Today, I had my second group Google Hangout. It was a lot smoother than the first time. We had a better handle over how to set up the Hangout. There were no technical difficulties (other than a group member not being able to log on to his computer). In these two sessions one of our members was using his ipad? and for half the time we did not see his face, just his blue wall. But! We were still able to communicate with each other. I was also able to see (for a short period of time), my other two group members faces’ in smaller screens in the bottom right corner.
We also knew exactly what we were going to discuss. Mark Barnes’ “Teaching the iStudent: A Quick Guide to Using Mobile Devices and Social Media in the k-12 Classroom.” We were able to discuss the fact that this book focuses on using technology in the classroom. Not just how to use technology in the classroom, but how to teach the appropriate use of these technologies.

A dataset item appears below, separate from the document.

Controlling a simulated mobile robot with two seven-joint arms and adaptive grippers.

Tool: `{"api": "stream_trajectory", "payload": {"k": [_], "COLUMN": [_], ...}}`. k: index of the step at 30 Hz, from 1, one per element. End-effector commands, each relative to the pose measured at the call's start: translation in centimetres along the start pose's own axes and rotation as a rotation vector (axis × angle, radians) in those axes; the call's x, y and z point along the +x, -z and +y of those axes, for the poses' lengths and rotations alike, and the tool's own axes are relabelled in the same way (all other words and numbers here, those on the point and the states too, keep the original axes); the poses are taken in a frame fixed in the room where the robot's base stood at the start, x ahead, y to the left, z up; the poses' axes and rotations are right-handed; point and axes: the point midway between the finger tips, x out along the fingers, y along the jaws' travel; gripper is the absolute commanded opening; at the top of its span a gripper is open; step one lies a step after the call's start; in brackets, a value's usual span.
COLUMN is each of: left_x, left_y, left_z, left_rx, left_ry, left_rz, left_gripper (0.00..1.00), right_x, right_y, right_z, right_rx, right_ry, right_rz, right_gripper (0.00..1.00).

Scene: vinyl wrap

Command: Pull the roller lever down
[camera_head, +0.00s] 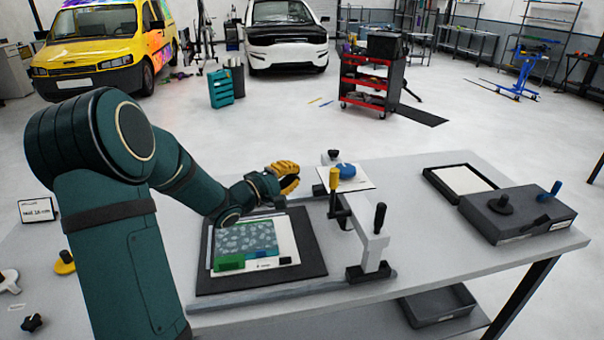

A lot of concerns today center around the issue of cyberbullying. We (as educators) become afraid of using technology and social media in the classroom because students can use them in negative ways. One way to possibly negate this issue, Mark Barnes supplies, is that we should be using these technologies from day 1 and teaching them how to appropriately use these technologies. Rather than ignore distractions in the classrooms, we should use them as “teachable moments.” We, as educators, need to be able to take something away from this in addition to teaching our students.
Another interesting thing that Barnes explains is the different forms of use of technology in the classroom. This incorporates blended learning within the classroom. If your school does not have an ample amount of technology to use, then this should not stop you from using technology in the classroom. You can apply the rotation model and break the students up into groups. Each group works on a “station” for a set period of time. After this time is up, the students are able to rotate to the next station. This also allows for differentiated instruction. Some students may need one on one direct instruction from the teacher. One station could be you (the teacher) teaching the small group, allowing for questions. Another station could be peer group discussion, while the final group could be on the computers researching or blogging.
After reading and discussing Mark Barnes’ “Teaching the iStudent,” I will be able to use technology more efficiently in my future classroom. He described several websites that would be useful in an English classroom. For instance, Kidblog.com. I can use this site to create and online blog that will allow students to create and share blog posts in order to discuss material discussed in class.